Todo gobierno, sin importar su corte, sabe que el contrapeso por definición es la ley. La diferencia entre las vocaciones autoritarias con aquellos de raíz democrática está en la propensión de los autoritarios a cambiar leyes e instituciones para adecuarlas a sus impulsos.
Es imprescindible repetirlo, la reforma judicial no es tal. Es una reforma política que termina por modificar el régimen del Estado mexicano.
La relación del gobierno mexicano con la ley se exhibe en una propuesta del Jefe de Gobierno de la capital: la destrucción del debido proceso.

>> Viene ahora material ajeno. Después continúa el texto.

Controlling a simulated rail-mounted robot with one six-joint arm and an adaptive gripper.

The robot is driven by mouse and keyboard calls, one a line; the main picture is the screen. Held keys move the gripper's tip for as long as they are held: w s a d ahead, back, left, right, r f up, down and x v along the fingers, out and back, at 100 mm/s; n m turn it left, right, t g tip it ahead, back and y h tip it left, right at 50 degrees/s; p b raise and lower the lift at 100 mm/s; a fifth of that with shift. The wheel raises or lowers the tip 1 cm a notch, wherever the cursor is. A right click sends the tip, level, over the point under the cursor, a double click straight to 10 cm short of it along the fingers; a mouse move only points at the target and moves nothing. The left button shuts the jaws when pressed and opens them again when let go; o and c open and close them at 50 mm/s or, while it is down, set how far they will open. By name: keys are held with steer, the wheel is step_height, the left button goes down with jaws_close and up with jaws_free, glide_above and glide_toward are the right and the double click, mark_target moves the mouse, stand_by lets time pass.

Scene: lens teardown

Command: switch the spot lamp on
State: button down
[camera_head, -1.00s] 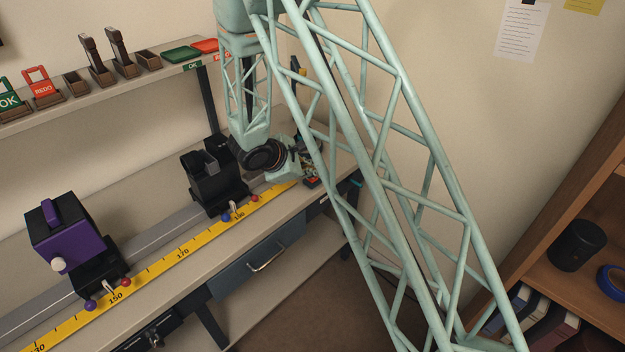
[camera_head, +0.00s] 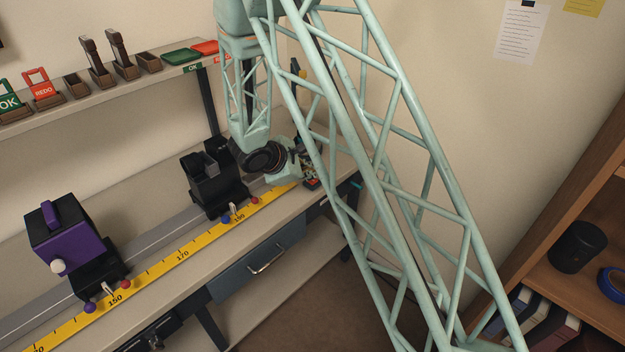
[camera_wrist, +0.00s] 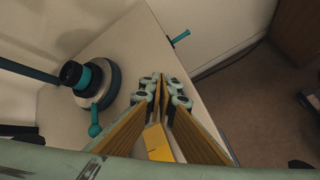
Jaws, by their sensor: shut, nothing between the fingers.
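In the wrist view, a round teal and black base with a pale band (camera_wrist: 92,82) stands on the bench to the left of my gripper. A teal rod runs from it to the left edge, and a teal lever with a ball end (camera_wrist: 95,128) sticks out at its front. It may be the spot lamp's stand; no lamp head is clearly visible. My gripper (camera_wrist: 160,80) is shut and empty, apart from this base and lever, over the bench. In the head view my arm hides most of the gripper and the bench's far end.
A teal handle (camera_wrist: 180,38) projects from the bench edge. A yellow scale (camera_head: 175,258) runs along the bench front beside a purple unit (camera_head: 62,238) and a black carriage (camera_head: 215,182). A shelf (camera_head: 120,85) with holders and trays hangs behind. Open floor lies right of the bench.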

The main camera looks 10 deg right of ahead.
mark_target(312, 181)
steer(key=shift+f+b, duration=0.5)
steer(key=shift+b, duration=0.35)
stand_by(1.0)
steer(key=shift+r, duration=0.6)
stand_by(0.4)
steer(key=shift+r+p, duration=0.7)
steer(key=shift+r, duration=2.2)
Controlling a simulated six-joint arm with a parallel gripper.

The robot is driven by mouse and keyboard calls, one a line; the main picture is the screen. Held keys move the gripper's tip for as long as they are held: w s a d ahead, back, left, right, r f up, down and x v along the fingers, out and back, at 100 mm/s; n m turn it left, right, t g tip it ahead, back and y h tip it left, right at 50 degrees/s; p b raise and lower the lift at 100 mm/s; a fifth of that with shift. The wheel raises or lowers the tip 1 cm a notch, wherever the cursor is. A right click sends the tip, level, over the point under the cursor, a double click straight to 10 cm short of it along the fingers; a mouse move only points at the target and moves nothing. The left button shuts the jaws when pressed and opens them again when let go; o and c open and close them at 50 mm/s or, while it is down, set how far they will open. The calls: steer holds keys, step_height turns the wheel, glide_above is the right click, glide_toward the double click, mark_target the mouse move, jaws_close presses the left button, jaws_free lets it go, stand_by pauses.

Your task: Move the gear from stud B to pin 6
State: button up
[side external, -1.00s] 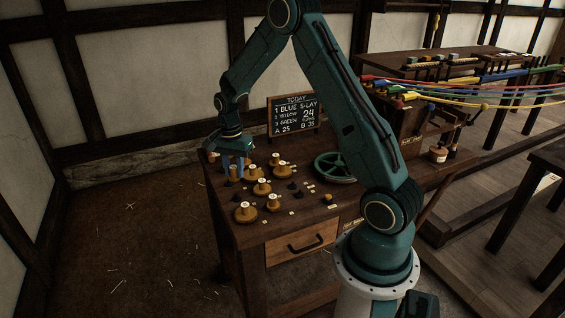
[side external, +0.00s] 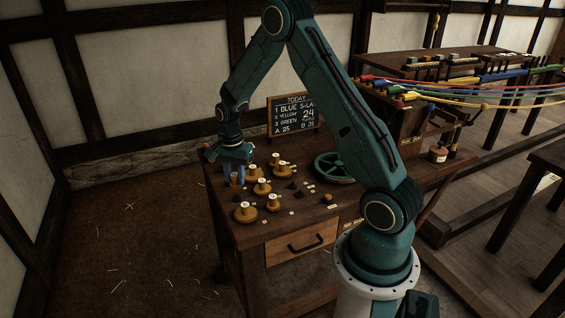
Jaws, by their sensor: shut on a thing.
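My gripper (side external: 235,182) is low over the left end of the wooden bench (side external: 310,229), its blue fingers pointing down. It is shut on a small brownish thing between the fingers, which looks like a gear but is mostly hidden. Several brass-coloured gears with pale tops stand to the right and in front of it, among them one gear (side external: 253,173) close beside the fingers and another (side external: 245,213) nearer the front edge. Dark empty studs or pins (side external: 296,185) show at the middle. The labels are too small to read, so I cannot tell which is stud B or pin 6.
A green spoked wheel (side external: 335,167) lies at the back right of the bench. A chalkboard (side external: 293,115) stands at the back edge. A small pot (side external: 438,154) and a rack with coloured ropes (side external: 480,88) are further right. A drawer (side external: 301,244) is in the bench front.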

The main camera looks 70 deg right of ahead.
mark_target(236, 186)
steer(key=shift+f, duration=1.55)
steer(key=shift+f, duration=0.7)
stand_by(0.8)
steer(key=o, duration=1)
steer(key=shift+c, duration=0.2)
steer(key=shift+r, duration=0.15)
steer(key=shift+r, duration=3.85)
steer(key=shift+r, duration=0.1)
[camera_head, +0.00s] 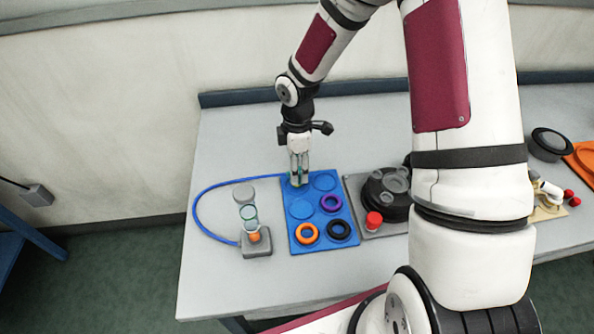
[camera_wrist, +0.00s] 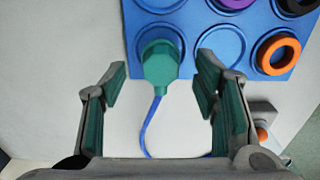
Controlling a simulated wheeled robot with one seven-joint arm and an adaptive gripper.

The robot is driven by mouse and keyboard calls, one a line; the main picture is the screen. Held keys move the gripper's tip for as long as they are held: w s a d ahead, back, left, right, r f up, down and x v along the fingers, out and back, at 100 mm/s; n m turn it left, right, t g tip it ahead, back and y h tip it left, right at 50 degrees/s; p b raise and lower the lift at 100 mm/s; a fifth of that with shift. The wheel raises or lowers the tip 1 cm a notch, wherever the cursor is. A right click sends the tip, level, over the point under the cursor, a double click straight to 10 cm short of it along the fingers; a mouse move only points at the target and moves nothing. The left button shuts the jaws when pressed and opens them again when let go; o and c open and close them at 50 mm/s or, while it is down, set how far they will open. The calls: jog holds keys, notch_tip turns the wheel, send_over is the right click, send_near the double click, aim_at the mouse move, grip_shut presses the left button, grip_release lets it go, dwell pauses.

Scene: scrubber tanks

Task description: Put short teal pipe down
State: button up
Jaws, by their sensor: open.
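The short teal pipe (camera_wrist: 160,66) has a many-sided end in the wrist view and stands at a corner recess of the blue tray (camera_head: 318,245). In the head view that is the tray's back left recess, mostly hidden by my fingers. My gripper (camera_head: 298,177) points down over this corner. Its two fingers, with teal pads, are apart on either side of the pipe, with gaps showing in the wrist view. Whether the pipe sits fully in the recess cannot be told.
A blue hose (camera_head: 196,205) curves from the tray corner to a grey block (camera_head: 256,243). The tray also holds purple (camera_head: 331,202), orange (camera_head: 307,233) and black (camera_head: 339,229) rings.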

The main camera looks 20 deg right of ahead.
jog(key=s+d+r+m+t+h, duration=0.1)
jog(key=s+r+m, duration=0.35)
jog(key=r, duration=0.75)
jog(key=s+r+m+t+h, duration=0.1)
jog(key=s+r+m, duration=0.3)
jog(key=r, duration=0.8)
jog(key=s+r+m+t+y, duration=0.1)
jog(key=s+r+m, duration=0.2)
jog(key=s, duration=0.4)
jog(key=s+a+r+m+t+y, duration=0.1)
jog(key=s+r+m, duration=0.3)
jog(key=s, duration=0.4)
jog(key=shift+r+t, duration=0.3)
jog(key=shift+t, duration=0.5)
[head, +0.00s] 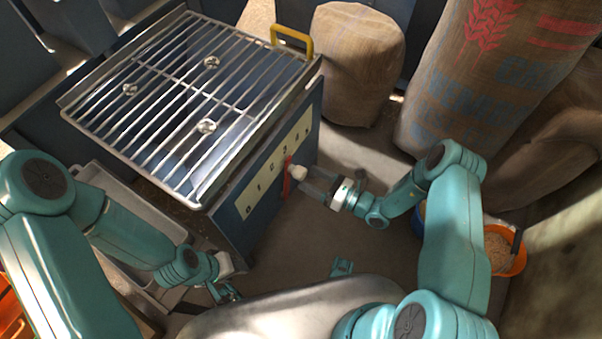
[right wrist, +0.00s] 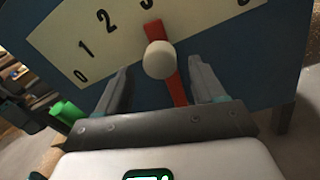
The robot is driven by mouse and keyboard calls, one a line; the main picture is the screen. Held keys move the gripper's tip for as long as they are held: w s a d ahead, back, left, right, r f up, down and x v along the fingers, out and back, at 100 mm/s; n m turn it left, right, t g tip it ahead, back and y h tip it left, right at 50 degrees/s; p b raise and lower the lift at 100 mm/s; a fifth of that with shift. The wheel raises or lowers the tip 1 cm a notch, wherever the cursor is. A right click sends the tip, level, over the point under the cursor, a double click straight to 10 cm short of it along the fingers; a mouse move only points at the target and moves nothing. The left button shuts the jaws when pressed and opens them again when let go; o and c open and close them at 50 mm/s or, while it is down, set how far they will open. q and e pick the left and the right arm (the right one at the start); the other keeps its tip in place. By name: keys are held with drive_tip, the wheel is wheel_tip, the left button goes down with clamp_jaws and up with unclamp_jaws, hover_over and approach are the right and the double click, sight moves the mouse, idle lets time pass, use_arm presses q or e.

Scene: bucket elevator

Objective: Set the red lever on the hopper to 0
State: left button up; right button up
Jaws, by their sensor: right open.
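The blue hopper (head: 262,222) carries a cream number plate (head: 262,188); in the right wrist view the plate (right wrist: 62,45) reads 0, 1, 2, 3 from the left. The red lever (right wrist: 178,88) has a round white knob (right wrist: 159,60), and its upper end points near the 3. The lever also shows in the head view (head: 287,183). My right gripper (head: 304,182) is open at the knob, with one finger on each side of it; contact cannot be told. My left gripper (head: 226,291) is low beside the hopper, its jaws too small to read.
A metal grate (head: 185,95) covers the hopper top, with a yellow handle (head: 293,34) at the back. Sacks (head: 352,65) stand behind and to the right. An orange bucket of grain (head: 519,262) stands at the right. A grey tray (head: 128,205) lies left of the hopper.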

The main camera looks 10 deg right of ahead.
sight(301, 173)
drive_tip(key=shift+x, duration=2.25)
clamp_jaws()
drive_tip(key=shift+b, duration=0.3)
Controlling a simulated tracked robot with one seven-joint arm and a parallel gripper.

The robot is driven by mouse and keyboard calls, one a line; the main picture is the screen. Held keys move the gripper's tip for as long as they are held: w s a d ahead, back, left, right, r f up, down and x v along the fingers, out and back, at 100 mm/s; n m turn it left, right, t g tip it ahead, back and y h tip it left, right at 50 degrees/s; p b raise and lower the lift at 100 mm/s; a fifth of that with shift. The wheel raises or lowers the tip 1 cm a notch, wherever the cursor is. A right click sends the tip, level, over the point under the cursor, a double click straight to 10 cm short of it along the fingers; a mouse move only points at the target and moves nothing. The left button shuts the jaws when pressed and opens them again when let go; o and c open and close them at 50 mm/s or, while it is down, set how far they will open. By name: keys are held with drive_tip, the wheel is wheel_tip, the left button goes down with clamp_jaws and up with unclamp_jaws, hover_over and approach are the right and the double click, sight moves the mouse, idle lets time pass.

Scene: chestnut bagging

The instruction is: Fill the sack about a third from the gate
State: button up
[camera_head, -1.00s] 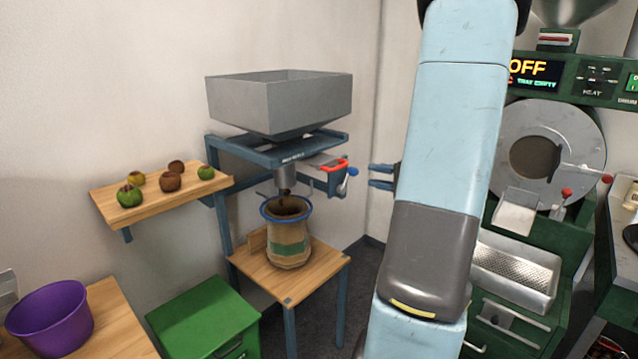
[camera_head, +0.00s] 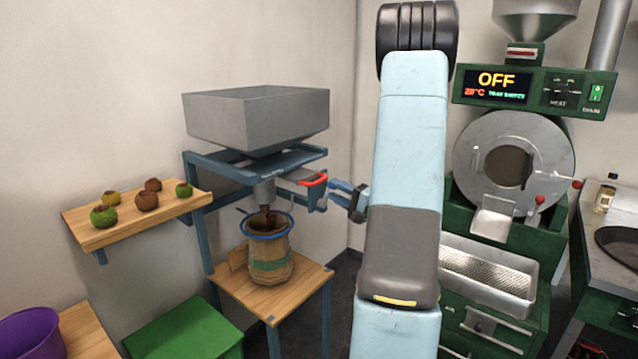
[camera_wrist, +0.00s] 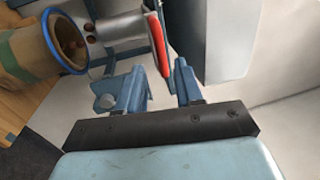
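The burlap sack (camera_head: 270,266) stands upright on a small wooden stand, its blue-rimmed mouth open under the hopper's spout (camera_head: 264,191). Brown chestnuts show below the spout and inside the mouth; the fill depth is hidden. The sack also shows at the left of the wrist view (camera_wrist: 25,57). The gate's red handle (camera_head: 314,181) is at the right side of the hopper frame. My gripper (camera_head: 338,190) is open beside it. In the wrist view, the red handle (camera_wrist: 155,48) lies ahead of and between the spread fingers (camera_wrist: 160,74); contact is not clear.
The grey hopper (camera_head: 258,118) sits on a blue frame above the sack. A green cabinet (camera_head: 185,332) and purple bowl (camera_head: 30,330) are lower left. The green roaster (camera_head: 500,215) stands right, its display reading OFF.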

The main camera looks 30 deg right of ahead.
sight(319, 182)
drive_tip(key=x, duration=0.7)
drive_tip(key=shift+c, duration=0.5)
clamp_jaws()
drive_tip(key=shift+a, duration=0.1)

Pide a jueces relegar el cumplimiento de formalidades no esenciales en la impartición de sentencias. La ambigüedad alcanza para resultar culpable de lo que se acuse. ¿Será esencial respetar los derechos humanos?, ¿todos? ¿La presunción de inocencia? ¿Es formalidad la solidez de averiguaciones cojas a causa de la ineptitud en nuestras fiscalías?
El Poder Judicial debe su legitimidad al espacio que establece los límites en un Estado. A nadie más. De la constitución a tratados y normas menores.
La insistencia de la Presidenta electa sobre la necesidad de convertir a jueces en representantes populares encierra dogmatismo, ignorancia o intención autoritaria. También puede obedecer al convencimiento de una falsedad o a la facilidad para mentir que da el poder. Ninguna posibilidad es excluyente de otras.
Los jueces no representan a la ciudadanía, representan a la ley y a su aplicación. Unos cuantos siglos de tragedias dejaron esa enseñanza. Aplicar la ley demanda una prudente distancia de la ciudadanía para juzgar los actos cometidos por sus individuos.
Declaraciones del Presidente sobre eliminar la necesidad de experiencia en el nombramiento de jueces, derrumbaron el consuelo de quienes aceptan la reforma a cambio de sensatez en los requisitos para aspirantes. Nunca fue ese el problema. La preparación de un juez es irrelevante si su asignación proviene del voto popular. En el mejor de los casos se tendrá un poder coaccionado y quizá algo leído, pero dependiente de un sistema diseñado para dar seguimiento a intereses ajenos a los que corresponden.
El discurso disfrazado de democrático se usa para encumbrar la irresponsabilidad.